- [EXERCISE OBJECTIVE]
Under this line sits a listing. Repeat exactly and only its lines from the one holding "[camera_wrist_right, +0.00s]" through the one holding "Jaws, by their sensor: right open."; skip pictures.

>>

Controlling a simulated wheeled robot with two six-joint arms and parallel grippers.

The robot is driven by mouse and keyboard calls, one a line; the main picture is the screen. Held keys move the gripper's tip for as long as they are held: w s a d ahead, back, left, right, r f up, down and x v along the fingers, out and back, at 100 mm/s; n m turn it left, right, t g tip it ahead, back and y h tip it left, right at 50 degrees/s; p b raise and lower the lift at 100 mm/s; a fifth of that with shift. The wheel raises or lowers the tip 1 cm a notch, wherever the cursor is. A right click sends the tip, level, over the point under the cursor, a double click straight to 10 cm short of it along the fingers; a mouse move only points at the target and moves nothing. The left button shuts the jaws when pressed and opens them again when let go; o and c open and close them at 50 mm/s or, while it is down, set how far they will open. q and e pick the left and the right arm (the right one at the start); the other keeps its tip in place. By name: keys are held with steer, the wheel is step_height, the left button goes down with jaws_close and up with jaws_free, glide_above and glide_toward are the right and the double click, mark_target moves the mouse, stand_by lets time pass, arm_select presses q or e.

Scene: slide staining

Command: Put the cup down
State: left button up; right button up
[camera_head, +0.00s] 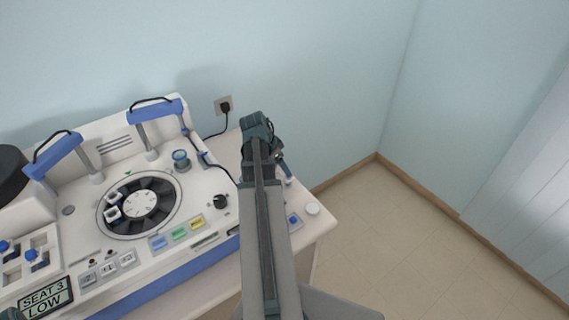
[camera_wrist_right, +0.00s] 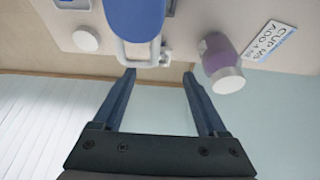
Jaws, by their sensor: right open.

<<
>>

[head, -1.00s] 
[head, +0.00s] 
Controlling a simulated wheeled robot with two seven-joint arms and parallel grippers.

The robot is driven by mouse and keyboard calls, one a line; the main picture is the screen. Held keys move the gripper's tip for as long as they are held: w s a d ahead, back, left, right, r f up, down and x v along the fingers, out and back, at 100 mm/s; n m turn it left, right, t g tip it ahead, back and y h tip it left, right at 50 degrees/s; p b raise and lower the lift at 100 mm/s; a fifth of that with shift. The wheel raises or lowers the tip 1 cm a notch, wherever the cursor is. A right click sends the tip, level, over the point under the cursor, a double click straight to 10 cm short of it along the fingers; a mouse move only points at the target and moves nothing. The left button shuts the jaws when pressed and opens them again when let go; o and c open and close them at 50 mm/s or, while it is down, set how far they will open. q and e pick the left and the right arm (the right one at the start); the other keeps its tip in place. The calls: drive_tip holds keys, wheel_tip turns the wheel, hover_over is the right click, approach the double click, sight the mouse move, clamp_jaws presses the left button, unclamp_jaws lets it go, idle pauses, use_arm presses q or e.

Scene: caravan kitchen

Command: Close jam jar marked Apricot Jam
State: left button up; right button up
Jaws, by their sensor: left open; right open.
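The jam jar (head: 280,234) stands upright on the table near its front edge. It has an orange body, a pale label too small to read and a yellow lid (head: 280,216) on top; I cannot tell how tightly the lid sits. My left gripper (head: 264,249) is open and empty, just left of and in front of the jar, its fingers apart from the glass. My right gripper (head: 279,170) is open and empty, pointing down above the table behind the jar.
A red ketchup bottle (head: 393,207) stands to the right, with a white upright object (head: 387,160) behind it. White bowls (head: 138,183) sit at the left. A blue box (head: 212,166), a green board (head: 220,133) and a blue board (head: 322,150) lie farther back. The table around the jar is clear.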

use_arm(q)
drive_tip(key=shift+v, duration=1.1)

<<
>>

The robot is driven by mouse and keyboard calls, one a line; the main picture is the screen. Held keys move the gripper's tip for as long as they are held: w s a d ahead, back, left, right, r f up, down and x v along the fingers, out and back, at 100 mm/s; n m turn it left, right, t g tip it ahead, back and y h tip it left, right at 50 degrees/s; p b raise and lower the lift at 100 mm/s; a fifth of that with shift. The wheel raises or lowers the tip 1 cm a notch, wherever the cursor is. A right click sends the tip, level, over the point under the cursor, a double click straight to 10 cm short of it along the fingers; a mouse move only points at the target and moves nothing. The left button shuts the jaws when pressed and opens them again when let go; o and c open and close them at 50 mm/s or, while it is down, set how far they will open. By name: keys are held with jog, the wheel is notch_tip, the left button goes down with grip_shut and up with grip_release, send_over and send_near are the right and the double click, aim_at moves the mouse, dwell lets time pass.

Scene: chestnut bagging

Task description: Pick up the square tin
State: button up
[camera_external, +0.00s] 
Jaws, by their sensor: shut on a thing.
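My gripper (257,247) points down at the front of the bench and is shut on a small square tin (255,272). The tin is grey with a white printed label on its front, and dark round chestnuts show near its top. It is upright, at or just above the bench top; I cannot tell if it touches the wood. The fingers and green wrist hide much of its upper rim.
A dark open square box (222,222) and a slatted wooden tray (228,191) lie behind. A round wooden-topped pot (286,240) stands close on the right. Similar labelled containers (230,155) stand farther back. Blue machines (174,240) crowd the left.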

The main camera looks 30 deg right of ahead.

<<

- [ANSWER TO THE PROBLEM]
[camera_wrist_right, +0.00s] 
Jaws, by their sensor: right open.

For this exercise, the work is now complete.